Your job is to return the lines between the line holding "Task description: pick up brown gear" and the line holding "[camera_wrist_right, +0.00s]", inclusive, exactly and with no pictures.

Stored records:
============================================================
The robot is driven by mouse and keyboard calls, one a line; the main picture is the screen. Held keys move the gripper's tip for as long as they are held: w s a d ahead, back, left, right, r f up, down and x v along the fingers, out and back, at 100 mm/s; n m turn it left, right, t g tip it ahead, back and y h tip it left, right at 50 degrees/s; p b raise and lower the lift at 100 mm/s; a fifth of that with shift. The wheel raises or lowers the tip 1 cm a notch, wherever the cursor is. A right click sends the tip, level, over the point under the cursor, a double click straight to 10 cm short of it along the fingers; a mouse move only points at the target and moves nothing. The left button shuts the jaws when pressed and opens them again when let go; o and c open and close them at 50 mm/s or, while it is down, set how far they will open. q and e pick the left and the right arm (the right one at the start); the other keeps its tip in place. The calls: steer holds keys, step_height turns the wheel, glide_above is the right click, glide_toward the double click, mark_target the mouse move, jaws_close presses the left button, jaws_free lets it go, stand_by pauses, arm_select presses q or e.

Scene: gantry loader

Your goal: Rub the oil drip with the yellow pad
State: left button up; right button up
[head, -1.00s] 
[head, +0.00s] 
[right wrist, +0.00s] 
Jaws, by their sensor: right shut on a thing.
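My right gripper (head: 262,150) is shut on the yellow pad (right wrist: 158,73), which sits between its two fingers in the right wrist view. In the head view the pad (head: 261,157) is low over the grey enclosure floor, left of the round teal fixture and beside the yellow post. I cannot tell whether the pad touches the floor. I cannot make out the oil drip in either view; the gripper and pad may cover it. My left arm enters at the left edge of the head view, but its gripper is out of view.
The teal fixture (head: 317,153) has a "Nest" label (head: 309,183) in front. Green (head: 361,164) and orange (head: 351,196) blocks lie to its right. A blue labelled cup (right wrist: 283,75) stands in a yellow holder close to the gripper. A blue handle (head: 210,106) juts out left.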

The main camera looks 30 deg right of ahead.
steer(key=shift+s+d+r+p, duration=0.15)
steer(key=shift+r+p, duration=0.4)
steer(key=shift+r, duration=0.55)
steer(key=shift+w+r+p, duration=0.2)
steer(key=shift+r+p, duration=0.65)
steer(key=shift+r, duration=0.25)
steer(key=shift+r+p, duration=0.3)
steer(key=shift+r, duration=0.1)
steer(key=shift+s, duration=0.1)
============================================================
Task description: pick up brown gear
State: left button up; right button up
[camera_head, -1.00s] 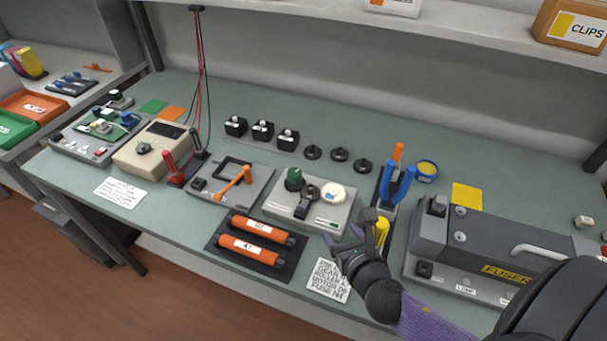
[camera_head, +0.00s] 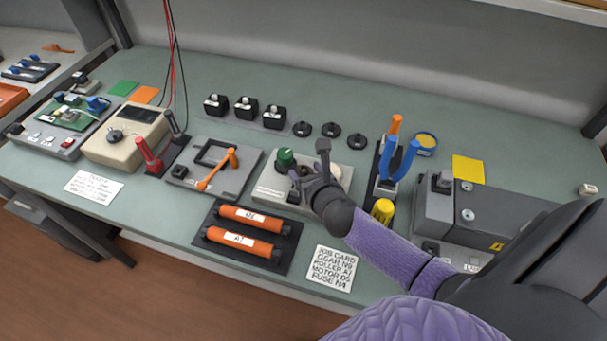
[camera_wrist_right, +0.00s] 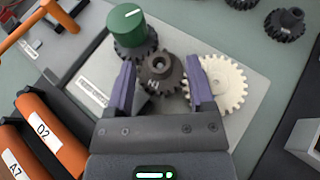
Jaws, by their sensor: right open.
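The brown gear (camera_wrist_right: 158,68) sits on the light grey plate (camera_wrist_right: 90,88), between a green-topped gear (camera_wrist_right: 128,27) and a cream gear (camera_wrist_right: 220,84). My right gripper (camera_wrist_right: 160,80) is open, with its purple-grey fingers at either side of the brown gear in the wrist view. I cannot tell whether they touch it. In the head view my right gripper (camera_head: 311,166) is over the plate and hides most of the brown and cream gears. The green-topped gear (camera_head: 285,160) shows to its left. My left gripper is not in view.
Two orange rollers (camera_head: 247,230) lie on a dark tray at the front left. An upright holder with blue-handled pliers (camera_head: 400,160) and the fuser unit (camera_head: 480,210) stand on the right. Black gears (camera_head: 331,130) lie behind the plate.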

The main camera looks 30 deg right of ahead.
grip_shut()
============================================================
Correct output
Task description: pick up brown gear
State: left button up; right button up
[camera_head, -1.00s] 
[camera_head, +0.00s] 
[camera_wrist_right, +0.00s] 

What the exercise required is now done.